## Exercise instructions
Repeat only what lies from the line with "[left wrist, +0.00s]" to the line with "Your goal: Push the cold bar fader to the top", those two lines included, exactly as it stands; omit any images.

[Saved data entries]
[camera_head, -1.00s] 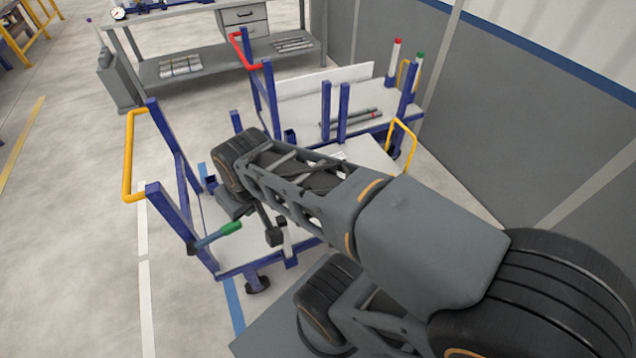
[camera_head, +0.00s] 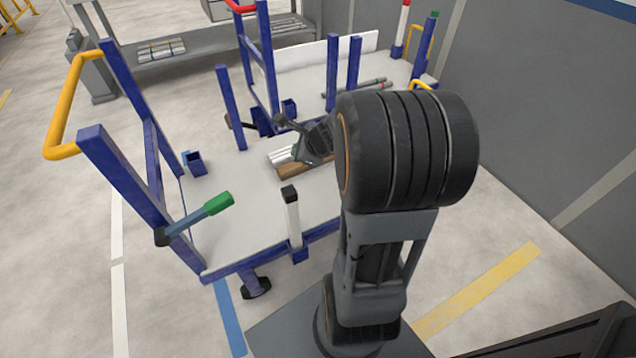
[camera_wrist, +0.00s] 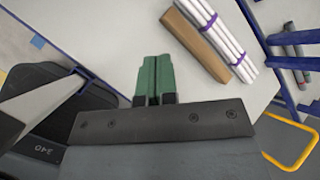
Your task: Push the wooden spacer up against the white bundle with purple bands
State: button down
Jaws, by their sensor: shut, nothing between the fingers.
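The wooden spacer (camera_wrist: 203,50), a brown bar, lies on the light cart deck in the wrist view. The white bundle with purple bands (camera_wrist: 225,42) lies beside it to the right, roughly parallel. They look very close; I cannot tell whether they touch along the whole length. My gripper (camera_wrist: 153,80), with green fingers, is shut and empty, to the left of the spacer and apart from it in this view. In the head view, the spacer (camera_head: 292,172) and bundle (camera_head: 278,157) are partly hidden by my gripper (camera_head: 295,152).
The cart deck (camera_head: 235,190) has blue posts (camera_head: 231,108) and a yellow handle (camera_head: 62,120) at left. A black-capped white post (camera_head: 293,215) stands on the near edge, left of my arm. Grey and red-marked pipes (camera_head: 362,87) lie on the farther deck. Open deck lies left of the bundle.

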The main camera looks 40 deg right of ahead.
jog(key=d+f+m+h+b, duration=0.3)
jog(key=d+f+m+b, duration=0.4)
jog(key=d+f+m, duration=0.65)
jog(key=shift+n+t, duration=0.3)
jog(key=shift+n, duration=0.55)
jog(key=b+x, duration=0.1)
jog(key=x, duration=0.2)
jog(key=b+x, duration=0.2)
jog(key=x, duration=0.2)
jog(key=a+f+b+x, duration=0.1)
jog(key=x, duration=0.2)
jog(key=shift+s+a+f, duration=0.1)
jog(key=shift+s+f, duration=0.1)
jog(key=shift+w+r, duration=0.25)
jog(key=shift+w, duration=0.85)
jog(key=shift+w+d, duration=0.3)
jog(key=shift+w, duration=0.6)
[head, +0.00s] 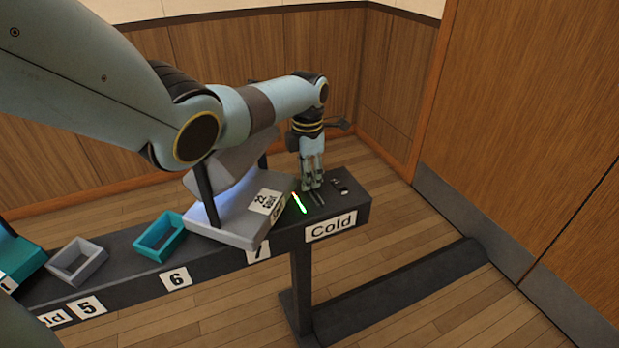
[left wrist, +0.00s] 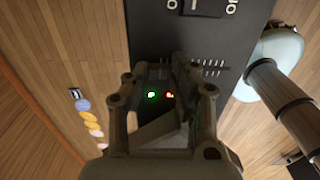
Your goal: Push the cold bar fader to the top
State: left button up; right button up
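The dark panel with the white "Cold" label (head: 331,226) is at the right end of the long console. My left gripper (head: 312,186) points down over this panel, just behind a slot with tick marks (head: 317,199). In the left wrist view my left gripper (left wrist: 167,68) shows its two fingers near each other over the dark panel, with tick marks (left wrist: 208,67) beside them. The fingers hide the fader's cap, so I cannot tell whether they touch it or how far they are apart. My right gripper is not in view.
A glowing green strip (head: 299,203) lies left of the gripper. A black switch (head: 340,186) is to its right. A pale sloped stand (head: 228,222), a teal frame (head: 158,237) and a grey frame (head: 77,261) stand farther left on the console.

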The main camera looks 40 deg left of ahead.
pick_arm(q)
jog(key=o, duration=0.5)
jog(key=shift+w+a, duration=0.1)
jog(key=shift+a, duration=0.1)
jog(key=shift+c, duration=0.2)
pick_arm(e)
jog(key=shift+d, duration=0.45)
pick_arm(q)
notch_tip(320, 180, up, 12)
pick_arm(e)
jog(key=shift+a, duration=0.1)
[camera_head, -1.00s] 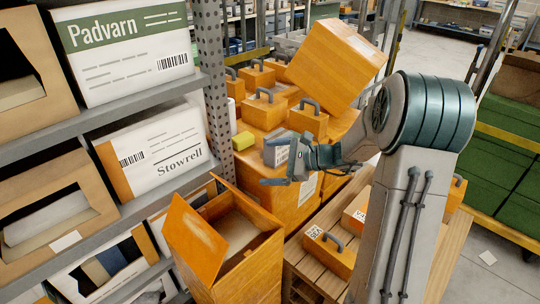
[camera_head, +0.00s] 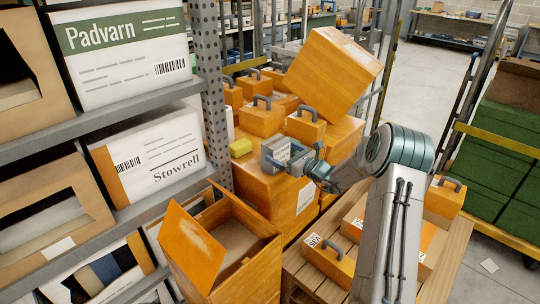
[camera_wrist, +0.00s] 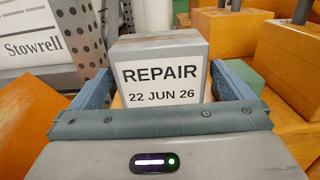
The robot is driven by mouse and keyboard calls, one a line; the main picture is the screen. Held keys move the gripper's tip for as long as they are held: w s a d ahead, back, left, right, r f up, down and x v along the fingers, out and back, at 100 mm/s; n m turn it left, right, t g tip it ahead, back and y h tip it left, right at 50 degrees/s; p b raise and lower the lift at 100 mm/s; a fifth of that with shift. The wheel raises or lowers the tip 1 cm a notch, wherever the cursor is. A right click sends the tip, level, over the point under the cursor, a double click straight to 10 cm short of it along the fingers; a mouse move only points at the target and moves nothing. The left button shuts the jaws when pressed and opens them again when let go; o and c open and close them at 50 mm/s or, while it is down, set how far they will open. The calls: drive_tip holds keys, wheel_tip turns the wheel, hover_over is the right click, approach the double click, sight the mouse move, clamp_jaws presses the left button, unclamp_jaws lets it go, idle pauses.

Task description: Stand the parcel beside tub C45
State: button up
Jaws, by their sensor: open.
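The parcel looks to be a small grey box (camera_head: 277,150) with a white label. It stands upright on top of a large orange crate (camera_head: 270,190). In the wrist view the parcel (camera_wrist: 163,80) reads "REPAIR 22 JUN 26". My gripper (camera_wrist: 163,88) is open, with one finger on each side of the parcel; I cannot tell whether they touch it. My gripper shows small and partly blurred into the box in the head view (camera_head: 288,160). Several orange tubs with grey handles stand around, such as a near one (camera_head: 328,258) on a wooden pallet. No C45 label is legible.
An open orange box (camera_head: 225,250) with raised flaps stands in front. A large orange box (camera_head: 332,70) sits tilted behind the tubs. Shelving with a perforated post (camera_head: 212,90) borders the left. Green crates (camera_head: 500,150) stand right.

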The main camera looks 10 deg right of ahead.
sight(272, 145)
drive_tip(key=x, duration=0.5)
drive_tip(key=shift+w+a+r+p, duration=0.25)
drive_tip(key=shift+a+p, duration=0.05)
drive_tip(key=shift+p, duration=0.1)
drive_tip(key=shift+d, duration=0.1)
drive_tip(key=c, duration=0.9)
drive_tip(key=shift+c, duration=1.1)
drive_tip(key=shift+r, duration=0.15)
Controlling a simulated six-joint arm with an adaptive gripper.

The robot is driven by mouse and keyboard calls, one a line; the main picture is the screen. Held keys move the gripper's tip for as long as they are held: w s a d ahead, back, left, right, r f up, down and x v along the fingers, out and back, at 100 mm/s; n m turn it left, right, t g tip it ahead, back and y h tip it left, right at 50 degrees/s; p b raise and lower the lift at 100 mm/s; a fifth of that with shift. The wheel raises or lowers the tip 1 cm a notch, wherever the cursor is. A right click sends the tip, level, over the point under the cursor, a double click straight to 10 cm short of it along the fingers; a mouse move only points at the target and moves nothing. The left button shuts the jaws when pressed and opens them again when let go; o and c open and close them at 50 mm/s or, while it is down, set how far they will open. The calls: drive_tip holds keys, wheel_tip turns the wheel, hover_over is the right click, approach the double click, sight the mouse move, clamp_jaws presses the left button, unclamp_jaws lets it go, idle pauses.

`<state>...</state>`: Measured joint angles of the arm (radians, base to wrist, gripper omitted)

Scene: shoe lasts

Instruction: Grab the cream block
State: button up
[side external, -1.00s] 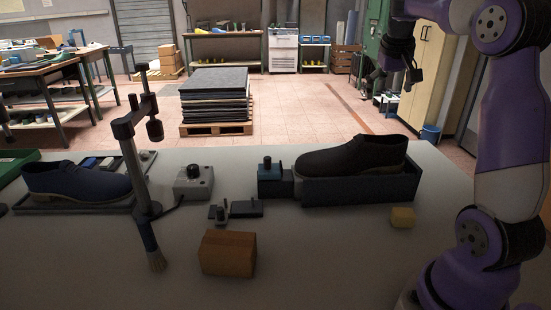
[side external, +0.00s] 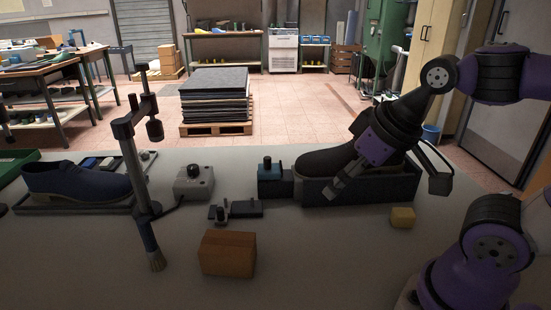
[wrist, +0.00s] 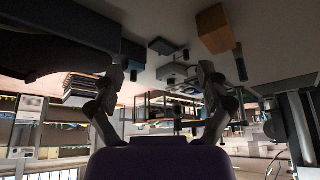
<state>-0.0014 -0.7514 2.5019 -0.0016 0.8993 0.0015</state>
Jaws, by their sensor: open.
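The cream block (side external: 402,217) is a small yellowish block lying on the grey table, to the right in the side view, just in front of the dark tray's right end. I do not see it in the wrist view. My gripper (side external: 344,187) is open, with nothing seen between its fingers. In the side view it is over the dark tray, tilted down to the left, above and left of the block and apart from it. Its two spread fingers also show in the wrist view (wrist: 160,76).
A dark shoe (side external: 325,161) sits in the dark tray (side external: 375,188), partly hidden by my gripper. A brown box (side external: 228,254) stands at the front; it shows in the wrist view (wrist: 212,28). Table around the block is clear.

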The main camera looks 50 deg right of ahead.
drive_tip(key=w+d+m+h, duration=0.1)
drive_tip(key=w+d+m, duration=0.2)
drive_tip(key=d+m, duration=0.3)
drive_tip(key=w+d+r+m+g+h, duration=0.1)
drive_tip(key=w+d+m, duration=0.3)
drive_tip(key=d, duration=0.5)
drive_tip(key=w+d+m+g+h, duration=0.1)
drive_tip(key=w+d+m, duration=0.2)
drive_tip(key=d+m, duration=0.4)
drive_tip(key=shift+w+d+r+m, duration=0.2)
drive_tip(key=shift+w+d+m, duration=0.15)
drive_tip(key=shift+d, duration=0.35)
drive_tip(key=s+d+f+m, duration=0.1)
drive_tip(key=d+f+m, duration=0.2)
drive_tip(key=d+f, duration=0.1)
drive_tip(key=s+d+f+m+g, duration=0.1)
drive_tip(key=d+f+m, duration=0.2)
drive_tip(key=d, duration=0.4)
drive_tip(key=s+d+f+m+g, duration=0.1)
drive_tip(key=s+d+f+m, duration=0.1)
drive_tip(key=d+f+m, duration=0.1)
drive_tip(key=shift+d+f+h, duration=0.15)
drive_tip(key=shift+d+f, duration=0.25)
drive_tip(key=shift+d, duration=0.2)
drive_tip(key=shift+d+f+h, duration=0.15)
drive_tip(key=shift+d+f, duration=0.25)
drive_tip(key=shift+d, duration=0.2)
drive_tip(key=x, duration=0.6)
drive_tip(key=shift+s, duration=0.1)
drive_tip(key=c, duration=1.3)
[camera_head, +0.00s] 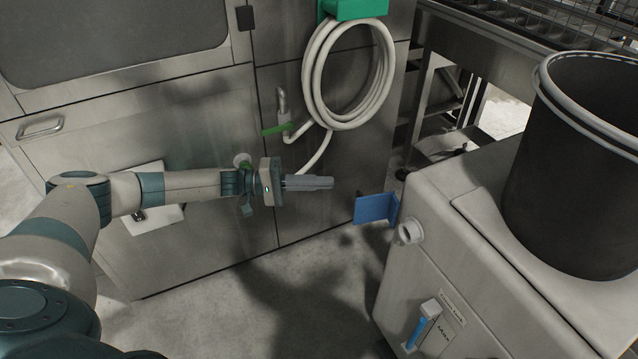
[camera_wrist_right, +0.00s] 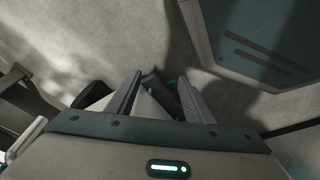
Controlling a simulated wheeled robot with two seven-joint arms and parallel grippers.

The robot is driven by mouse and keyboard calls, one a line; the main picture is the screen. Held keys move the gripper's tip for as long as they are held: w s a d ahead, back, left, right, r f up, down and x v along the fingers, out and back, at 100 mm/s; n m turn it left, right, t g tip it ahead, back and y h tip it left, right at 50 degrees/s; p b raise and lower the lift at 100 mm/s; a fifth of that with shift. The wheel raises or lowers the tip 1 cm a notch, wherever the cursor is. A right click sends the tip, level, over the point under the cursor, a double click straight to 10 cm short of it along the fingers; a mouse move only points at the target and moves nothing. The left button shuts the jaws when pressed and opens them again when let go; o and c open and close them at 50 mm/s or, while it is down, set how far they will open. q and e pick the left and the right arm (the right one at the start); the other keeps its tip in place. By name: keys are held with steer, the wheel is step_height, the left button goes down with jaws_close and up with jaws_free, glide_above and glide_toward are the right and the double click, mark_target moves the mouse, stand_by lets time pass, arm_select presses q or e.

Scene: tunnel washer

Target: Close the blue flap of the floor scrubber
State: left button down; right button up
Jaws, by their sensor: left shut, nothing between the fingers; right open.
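The floor scrubber (camera_head: 470,262) is a pale grey machine at the right of the head view. Its blue flap (camera_head: 375,208) stands open, sticking out to the left from the scrubber's upper left edge, beside a round grey port (camera_head: 410,232). My left gripper (camera_head: 328,183) is shut and empty, pointing right, a short way left of the flap and apart from it in the picture. My right gripper (camera_wrist_right: 160,85) shows only in its own wrist view; its two fingers are apart, over the floor, with no flap seen there.
A steel washer cabinet (camera_head: 180,130) with a coiled white hose (camera_head: 345,75) stands behind my left arm. A dark bin (camera_head: 580,170) sits on the scrubber. A metal rack (camera_head: 500,50) is at the back right. Bare floor (camera_head: 300,290) lies between cabinet and scrubber.

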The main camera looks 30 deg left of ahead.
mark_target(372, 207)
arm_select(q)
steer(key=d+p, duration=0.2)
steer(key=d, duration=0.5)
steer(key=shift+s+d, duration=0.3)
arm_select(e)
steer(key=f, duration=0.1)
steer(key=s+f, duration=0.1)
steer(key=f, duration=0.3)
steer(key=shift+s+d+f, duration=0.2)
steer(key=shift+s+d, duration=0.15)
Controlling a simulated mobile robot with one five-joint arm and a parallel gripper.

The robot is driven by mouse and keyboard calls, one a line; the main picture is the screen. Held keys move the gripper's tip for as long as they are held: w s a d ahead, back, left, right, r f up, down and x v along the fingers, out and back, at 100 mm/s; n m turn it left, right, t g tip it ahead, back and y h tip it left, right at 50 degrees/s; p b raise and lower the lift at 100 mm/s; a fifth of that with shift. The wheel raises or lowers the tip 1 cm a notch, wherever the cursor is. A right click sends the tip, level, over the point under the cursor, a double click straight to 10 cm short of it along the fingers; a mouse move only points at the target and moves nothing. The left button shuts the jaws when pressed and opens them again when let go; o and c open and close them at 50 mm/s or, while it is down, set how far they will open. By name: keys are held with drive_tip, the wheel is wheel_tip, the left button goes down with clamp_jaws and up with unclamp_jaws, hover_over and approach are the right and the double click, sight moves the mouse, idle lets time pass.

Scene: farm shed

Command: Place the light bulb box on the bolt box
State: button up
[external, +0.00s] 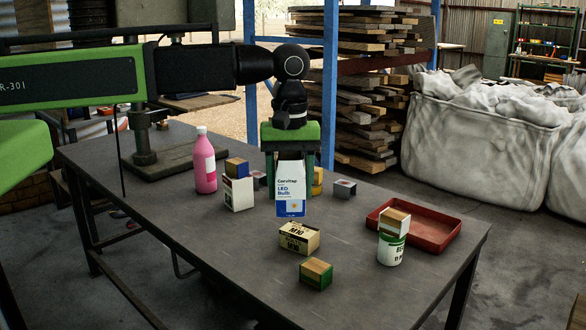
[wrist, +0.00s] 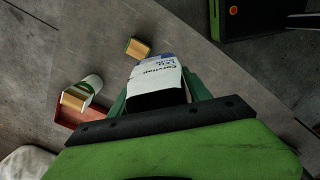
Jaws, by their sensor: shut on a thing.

## Full solution
[left wrist, +0.00s] 
Your goal: Push the cold bar fader to the top

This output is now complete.